### Written instruction
Begin with the line that contains "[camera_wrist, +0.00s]", end with the line that contains "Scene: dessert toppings", and extract exactly that stretch of lines.

════════

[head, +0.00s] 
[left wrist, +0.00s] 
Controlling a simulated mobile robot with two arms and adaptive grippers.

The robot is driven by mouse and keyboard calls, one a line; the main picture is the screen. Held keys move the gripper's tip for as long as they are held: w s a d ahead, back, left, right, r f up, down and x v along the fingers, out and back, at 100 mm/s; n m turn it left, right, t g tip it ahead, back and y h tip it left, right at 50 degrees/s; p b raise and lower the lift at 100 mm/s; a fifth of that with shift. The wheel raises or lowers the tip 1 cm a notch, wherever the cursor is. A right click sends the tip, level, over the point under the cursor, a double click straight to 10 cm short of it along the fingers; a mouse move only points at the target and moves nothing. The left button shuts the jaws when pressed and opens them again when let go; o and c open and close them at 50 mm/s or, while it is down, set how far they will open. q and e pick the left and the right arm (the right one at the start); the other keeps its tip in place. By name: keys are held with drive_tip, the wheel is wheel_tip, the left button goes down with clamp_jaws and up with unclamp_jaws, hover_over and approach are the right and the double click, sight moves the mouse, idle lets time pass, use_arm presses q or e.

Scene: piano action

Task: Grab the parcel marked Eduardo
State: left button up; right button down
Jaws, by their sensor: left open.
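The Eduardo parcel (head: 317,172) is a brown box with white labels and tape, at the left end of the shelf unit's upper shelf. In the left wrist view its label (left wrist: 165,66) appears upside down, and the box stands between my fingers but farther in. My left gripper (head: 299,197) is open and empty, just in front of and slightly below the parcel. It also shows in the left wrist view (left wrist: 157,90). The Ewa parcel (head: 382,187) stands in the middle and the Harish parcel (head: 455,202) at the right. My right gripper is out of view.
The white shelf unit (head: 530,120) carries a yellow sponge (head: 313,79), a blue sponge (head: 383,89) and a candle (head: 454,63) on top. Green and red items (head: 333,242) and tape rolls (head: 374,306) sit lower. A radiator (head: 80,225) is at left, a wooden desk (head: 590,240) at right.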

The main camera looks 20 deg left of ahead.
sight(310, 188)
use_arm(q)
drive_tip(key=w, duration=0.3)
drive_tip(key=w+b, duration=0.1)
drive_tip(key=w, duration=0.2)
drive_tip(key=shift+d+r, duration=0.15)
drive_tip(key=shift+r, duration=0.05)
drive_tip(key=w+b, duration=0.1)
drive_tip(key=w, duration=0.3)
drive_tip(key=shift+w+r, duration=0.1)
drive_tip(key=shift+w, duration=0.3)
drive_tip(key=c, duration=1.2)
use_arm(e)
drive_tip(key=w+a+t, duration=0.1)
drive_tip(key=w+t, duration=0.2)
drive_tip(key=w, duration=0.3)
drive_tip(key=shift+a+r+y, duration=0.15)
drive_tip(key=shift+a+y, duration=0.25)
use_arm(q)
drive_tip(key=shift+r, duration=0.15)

════════

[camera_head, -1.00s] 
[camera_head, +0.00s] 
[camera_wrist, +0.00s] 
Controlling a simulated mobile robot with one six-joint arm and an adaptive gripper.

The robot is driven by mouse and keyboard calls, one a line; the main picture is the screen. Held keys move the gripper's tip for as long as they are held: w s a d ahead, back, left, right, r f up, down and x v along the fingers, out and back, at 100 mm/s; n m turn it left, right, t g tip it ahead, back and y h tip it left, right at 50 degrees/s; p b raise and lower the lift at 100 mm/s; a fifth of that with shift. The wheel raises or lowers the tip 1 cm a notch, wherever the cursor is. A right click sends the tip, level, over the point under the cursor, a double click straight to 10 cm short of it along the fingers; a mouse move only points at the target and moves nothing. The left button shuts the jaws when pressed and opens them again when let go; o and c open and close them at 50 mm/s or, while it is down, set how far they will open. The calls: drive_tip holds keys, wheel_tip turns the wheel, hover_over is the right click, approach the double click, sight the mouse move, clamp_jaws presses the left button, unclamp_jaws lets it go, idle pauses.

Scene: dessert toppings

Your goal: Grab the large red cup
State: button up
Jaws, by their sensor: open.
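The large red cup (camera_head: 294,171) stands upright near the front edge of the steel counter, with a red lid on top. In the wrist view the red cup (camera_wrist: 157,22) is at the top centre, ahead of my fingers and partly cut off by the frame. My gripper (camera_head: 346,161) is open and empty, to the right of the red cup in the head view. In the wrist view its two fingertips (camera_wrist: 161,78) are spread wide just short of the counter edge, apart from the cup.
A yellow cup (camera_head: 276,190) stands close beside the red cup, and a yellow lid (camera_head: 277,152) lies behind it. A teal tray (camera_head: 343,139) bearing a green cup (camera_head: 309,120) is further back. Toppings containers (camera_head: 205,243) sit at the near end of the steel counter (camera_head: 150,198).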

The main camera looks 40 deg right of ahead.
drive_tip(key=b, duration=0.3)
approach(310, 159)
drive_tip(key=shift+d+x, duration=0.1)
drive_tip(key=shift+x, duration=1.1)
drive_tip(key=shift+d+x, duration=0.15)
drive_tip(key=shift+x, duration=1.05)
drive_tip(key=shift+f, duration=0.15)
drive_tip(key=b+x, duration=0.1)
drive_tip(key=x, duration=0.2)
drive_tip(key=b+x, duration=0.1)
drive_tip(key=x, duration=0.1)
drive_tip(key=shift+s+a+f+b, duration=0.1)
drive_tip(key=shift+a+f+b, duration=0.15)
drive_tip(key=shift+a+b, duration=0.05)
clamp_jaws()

════════

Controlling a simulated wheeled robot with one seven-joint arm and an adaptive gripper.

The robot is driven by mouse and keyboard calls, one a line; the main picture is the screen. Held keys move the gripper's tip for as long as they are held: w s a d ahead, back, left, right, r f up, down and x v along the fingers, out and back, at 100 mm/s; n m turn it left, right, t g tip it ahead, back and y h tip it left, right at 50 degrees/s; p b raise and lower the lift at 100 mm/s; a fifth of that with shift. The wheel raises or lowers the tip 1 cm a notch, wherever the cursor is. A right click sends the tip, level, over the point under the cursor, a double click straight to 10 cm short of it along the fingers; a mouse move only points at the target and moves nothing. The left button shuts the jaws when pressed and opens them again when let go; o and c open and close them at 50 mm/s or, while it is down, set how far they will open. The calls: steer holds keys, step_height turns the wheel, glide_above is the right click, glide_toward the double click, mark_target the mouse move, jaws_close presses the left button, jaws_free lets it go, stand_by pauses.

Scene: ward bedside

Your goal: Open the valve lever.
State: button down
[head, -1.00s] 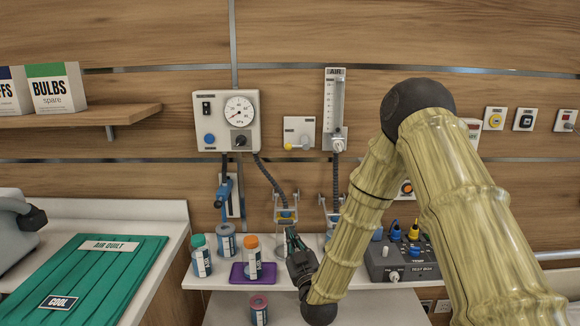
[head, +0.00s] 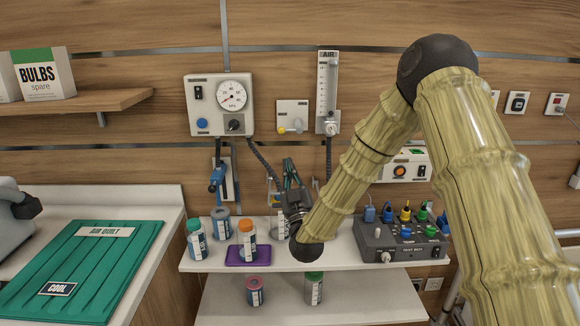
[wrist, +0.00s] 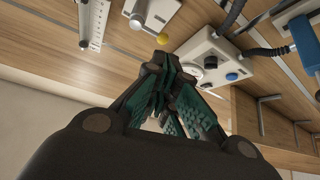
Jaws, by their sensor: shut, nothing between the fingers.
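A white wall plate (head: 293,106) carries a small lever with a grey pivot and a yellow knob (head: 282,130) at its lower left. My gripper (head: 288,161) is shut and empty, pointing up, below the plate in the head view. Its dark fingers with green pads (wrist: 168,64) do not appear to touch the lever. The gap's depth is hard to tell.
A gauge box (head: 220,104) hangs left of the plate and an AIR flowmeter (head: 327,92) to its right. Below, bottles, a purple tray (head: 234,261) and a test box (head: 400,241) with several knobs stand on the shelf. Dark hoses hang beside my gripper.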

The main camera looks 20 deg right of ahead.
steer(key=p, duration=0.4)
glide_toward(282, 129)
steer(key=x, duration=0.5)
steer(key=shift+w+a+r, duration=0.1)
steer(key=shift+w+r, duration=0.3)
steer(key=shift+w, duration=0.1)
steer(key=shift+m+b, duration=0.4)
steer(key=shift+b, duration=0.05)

════════

### The output
[camera_wrist, +0.00s] 
Controlling a simulated mobile robot with one six-joint arm and an adaptive gripper.

The robot is driven by mouse and keyboard calls, one a line; the main picture is the screen. Held keys move the gripper's tip for as long as they are held: w s a d ahead, back, left, right, r f up, down and x v along the fingers, out and back, at 100 mm/s; n m turn it left, right, t g tip it ahead, back and y h tip it left, right at 50 degrees/s; p b raise and lower the lift at 100 mm/s; a fifth of that with shift. The wheel raises or lowers the tip 1 cm a notch, wherever the cursor is. A right click sends the tip, level, over the point under the cursor, a double click straight to 10 cm short of it along the fingers; a mouse move only points at the target and moves nothing. The left button shuts the jaws when pressed and opens them again when let go; o and c open and close them at 50 mm/s or, while it is down, set how far they will open. The calls: drive_tip holds keys, wheel_tip turns the wheel, hover_over is the right click, approach the double click, sight the mouse move, clamp_jaws presses the left button, unclamp_jaws lets it go, idle pauses.

Scene: dessert toppings

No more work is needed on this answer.